Some Notes and Errors Encountered After Trying Out Apache Spark

January 12, 2015

I was playing around with Apache Spark a couple of weeks back. For those of you who are not familiar with Apache Spark, they have a really good documentation which you should read here. You should also check out UC Berkeley’s paper on RDD which will help you gain a deeper understanding on how Spark works. Don’t be daunted by the paper, it’s actually a good read.

Here are a few things I jotted down while working on it.
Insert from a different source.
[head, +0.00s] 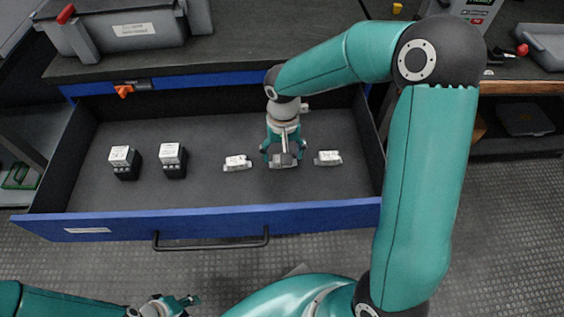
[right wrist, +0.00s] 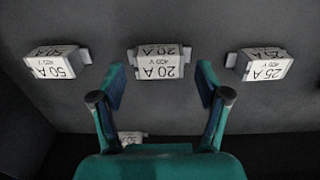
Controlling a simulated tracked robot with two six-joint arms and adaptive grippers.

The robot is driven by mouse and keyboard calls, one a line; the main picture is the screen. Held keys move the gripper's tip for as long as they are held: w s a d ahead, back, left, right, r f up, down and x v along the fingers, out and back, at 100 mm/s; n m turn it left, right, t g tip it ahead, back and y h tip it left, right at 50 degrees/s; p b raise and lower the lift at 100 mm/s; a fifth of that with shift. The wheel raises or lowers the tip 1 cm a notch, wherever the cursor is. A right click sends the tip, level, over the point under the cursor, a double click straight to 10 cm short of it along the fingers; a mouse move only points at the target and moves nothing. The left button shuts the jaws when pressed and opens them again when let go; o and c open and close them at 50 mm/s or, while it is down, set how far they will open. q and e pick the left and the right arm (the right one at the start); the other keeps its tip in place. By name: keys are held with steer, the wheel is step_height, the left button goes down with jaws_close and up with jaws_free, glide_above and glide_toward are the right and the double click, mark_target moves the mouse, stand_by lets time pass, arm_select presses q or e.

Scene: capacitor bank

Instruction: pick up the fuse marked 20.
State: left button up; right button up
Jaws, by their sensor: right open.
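The fuse marked 20 A (right wrist: 160,66) is a small pale block at the middle of the right wrist view, its label upside down. In the head view it lies in the drawer (head: 204,190), partly hidden beneath my right gripper (head: 284,156). In the right wrist view my right gripper (right wrist: 160,82) is open and empty, one finger on each side of this fuse with gaps. The 50 A fuse (right wrist: 57,63) and 25 A fuse (right wrist: 262,66) flank it. My left gripper (head: 185,303) is at the bottom left of the head view, away from the drawer, its opening too small to judge.
Two black-and-white blocks (head: 124,160) (head: 173,159) stand in the drawer's left part. Another small fuse (right wrist: 132,137) lies partly hidden behind my right gripper. The drawer's blue front (head: 200,224) has a dark handle (head: 211,244). A grey case (head: 125,30) sits on the bench behind.

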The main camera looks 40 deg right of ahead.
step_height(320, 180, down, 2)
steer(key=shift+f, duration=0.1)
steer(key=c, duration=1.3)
  • to assign a name to master, you will need to create conf/spark-env.sh and set that value for SPARK_MASTER. Basically, you just need to add this:
    • SPARK_MASTER_IP=local.paolo.com
  • You’ll be able to view the status of your cluster in in http://localhost:8080/

I have also encountered a few errors when I tried running my application. Here’s a list of the errors I’ve stumbled on together with steps on how I fixed it.
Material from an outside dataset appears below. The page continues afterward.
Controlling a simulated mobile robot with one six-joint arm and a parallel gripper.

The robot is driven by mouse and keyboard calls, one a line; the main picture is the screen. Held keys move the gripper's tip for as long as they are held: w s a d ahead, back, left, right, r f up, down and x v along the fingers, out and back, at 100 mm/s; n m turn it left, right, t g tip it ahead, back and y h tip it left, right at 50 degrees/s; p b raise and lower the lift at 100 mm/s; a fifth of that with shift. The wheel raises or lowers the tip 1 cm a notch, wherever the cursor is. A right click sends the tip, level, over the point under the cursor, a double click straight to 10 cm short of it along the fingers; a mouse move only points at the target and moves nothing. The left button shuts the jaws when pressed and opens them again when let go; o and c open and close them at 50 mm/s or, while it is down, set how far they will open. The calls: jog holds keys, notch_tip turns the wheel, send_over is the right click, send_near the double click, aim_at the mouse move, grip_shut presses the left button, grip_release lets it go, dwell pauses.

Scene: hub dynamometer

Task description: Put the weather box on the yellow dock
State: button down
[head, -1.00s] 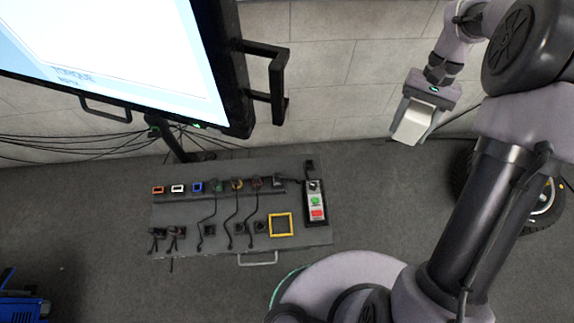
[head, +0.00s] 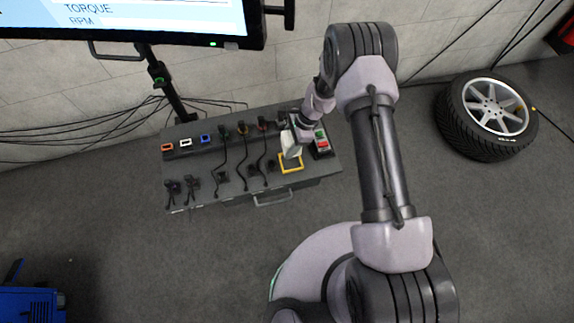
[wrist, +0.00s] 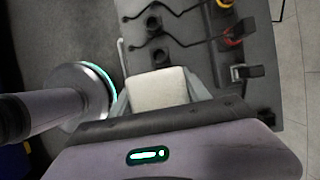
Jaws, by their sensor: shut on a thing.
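The weather box, a white block, shows in the head view (head: 291,146) and in the wrist view (wrist: 158,89). My gripper (wrist: 160,97) is shut on it, one finger on each side. The yellow dock (head: 291,168) is a square yellow frame on the grey panel, near its front right. In the head view the box is over the back part of the dock and hides some of it. I cannot tell whether the box is touching the panel. The dock is hidden in the wrist view.
The grey panel (head: 235,190) carries several connectors with black cables. A control box with green and red buttons (head: 322,143) stands right of the dock. A monitor (head: 170,20) is behind. A wheel (head: 488,115) lies at the right on open floor.

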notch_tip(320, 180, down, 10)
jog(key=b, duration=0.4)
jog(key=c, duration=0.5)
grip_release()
  • Initial job has not accepted any resources.
    • Check your cluster UI to ensure that workers are registered and have sufficient memory. I realized that I only have two cores I could connect too, and Spark Shell was already using it up. You can either update your config, or shutdown the other application using the resources. Source
  • java.lang.IllegalStateException: unread block data.
    • This is most likely caused by versioning issue. In my case, my Mac was running a different version of Scala (v2.11)compared to the one I downloaded (using Scala v2.10). To make this work, I just updated my Mac’s Scala version. I did this through:
      • brew info scala
      • brew search scala - to view the available taps
      • brew install homebrew/versions/scala210
      • If you encounter this: bash: scala: command not found try running brew link homebrew/versions/scala210
      • scala -version
  • org.apache.spark.serializer.JavaDeserializationStream$$anon$1.resolveClass spark “Class not found”.
    • I encountered this when I was trying to run my test application via eclipse. I have a running master in the background so I wanted my test to connect to it instead of spawining its own. To make this work I had to create a fat jar containing all the dependencies. Using Shade plugin from maven will help fix the akka issue too. Source
  • ERROR ContextCleaner: Error in cleaning thread java.lang.InterruptedException. This can be safely ignored. Source

Hopefully, this will help someone out there who is also looking into Apache Spark.